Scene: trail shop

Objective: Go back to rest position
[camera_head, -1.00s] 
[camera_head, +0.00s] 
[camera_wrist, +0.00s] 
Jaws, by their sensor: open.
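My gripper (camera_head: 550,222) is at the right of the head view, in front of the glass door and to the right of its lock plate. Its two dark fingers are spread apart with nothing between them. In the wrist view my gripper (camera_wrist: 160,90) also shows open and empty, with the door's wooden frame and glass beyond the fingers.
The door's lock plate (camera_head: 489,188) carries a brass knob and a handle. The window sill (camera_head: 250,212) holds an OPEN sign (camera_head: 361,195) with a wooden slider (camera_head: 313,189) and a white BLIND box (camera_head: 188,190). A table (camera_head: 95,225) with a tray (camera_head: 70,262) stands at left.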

....

Challenge:
Write the whole listing out again. Keep every line exactly as it is.

Output below:
Scene: trail shop

Objective: Go back to rest position
[camera_head, -1.00s] 
[camera_head, +0.00s] 
[camera_wrist, +0.00s] 
Jaws, by their sensor: open.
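My gripper (camera_head: 550,222) is at the right of the head view, in front of the glass door and to the right of its lock plate. Its two dark fingers are spread apart with nothing between them. In the wrist view my gripper (camera_wrist: 160,90) also shows open and empty, with the door's wooden frame and glass beyond the fingers.
The door's lock plate (camera_head: 489,188) carries a brass knob and a handle. The window sill (camera_head: 250,212) holds an OPEN sign (camera_head: 361,195) with a wooden slider (camera_head: 313,189) and a white BLIND box (camera_head: 188,190). A table (camera_head: 95,225) with a tray (camera_head: 70,262) stands at left.

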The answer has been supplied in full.